TASK REQUIREMENTS
Go through the data below and gather each line containing "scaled".

WORKING DATA

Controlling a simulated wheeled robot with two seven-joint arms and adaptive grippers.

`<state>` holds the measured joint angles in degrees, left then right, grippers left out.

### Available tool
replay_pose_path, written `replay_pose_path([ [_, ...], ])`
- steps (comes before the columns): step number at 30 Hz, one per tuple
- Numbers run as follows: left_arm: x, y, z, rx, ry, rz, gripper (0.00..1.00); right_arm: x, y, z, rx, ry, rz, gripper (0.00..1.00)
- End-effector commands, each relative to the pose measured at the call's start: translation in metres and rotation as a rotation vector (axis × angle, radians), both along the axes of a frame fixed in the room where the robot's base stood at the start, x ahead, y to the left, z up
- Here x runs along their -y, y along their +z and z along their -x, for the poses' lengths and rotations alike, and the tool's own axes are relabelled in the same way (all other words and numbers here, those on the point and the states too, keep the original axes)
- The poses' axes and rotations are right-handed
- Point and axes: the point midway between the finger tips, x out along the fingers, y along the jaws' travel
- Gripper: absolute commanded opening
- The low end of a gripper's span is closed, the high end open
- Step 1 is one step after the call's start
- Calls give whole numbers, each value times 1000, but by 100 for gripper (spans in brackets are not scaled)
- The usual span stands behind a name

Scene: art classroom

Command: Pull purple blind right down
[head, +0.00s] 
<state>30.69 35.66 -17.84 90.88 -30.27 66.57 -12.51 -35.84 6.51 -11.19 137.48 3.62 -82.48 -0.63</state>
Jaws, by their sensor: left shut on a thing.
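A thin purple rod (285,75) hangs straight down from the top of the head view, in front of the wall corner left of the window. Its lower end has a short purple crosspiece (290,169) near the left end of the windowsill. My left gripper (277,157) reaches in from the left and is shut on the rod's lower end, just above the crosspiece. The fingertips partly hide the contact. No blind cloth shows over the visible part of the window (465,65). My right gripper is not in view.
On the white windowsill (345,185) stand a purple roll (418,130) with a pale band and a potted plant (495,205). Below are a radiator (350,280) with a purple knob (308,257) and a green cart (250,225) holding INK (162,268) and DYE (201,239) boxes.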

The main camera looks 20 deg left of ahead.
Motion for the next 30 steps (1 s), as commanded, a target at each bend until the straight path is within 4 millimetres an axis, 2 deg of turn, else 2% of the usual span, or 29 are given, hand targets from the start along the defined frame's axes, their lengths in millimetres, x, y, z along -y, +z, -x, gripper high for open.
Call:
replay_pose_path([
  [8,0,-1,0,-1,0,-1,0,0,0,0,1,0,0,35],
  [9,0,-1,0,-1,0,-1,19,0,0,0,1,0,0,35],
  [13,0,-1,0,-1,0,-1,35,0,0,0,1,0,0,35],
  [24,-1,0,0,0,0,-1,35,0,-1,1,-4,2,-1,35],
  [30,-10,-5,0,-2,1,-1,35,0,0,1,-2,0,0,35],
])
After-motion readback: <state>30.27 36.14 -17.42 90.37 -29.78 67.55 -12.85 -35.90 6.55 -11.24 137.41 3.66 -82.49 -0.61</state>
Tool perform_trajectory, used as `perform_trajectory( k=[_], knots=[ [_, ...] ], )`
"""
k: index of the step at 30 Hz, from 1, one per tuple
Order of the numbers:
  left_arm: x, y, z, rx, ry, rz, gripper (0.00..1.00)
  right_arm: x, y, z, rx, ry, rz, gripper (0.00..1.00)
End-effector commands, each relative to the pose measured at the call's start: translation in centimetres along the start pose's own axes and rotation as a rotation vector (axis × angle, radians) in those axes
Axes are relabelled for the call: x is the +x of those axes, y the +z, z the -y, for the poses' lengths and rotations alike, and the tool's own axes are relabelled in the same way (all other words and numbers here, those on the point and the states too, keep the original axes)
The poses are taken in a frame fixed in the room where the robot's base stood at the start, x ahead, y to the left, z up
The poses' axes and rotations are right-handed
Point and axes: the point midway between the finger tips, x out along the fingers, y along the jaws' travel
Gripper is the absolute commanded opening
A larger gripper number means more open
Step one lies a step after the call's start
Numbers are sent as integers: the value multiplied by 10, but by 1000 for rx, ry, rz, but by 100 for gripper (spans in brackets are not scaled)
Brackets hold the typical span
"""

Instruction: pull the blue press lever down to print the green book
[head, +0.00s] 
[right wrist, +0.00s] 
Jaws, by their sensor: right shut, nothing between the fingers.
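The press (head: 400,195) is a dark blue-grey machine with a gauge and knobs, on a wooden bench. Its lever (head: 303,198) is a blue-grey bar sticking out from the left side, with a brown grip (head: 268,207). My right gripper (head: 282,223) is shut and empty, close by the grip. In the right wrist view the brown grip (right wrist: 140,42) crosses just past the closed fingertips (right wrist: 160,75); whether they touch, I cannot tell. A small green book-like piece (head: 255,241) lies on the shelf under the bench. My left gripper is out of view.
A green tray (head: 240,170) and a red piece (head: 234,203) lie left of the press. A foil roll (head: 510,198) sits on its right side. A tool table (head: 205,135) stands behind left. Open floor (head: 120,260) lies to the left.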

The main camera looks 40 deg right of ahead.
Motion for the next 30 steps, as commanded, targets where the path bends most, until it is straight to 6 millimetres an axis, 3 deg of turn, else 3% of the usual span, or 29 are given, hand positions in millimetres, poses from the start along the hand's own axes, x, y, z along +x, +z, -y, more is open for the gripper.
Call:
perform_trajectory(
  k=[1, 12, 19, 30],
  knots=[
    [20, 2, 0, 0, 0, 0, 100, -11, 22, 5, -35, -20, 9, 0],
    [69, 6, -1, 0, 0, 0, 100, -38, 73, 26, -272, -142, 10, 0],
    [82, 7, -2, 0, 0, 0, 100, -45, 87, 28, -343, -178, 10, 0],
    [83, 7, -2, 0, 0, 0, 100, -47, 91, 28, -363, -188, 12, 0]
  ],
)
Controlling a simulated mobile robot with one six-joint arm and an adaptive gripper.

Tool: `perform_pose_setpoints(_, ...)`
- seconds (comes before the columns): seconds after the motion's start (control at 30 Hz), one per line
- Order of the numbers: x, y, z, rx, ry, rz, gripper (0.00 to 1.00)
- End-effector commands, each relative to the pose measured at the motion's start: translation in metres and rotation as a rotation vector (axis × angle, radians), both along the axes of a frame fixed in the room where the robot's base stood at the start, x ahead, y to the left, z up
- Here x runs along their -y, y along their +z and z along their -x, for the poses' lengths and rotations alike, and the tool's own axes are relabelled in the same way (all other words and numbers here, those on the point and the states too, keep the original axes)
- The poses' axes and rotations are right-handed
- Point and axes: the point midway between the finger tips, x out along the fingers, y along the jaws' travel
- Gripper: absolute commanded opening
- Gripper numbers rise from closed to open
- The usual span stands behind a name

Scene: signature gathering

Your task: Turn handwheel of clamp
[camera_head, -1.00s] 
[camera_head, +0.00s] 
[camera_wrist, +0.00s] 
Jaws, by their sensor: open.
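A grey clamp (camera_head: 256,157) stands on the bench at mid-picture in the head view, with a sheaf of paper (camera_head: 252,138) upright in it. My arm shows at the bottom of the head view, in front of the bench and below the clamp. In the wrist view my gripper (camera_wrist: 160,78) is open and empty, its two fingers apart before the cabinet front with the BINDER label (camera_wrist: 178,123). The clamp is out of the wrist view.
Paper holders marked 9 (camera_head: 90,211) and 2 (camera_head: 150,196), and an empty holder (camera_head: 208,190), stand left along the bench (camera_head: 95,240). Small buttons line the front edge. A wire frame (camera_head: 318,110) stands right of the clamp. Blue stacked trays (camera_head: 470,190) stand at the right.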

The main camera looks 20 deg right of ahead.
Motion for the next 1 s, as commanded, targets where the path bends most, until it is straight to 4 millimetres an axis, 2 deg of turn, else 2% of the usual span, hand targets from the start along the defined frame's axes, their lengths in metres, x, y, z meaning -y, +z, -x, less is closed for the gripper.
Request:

EXERCISE SOLUTION
- Calls give whole numbers, each value times 1000, but by 100 for gripper (spans in brackets are not scaled)
Numbers are sent as integers: the value multiplied by 10, but by 1000 for rx, ry, rz, but by 100 for gripper (spans in brackets are not scaled)

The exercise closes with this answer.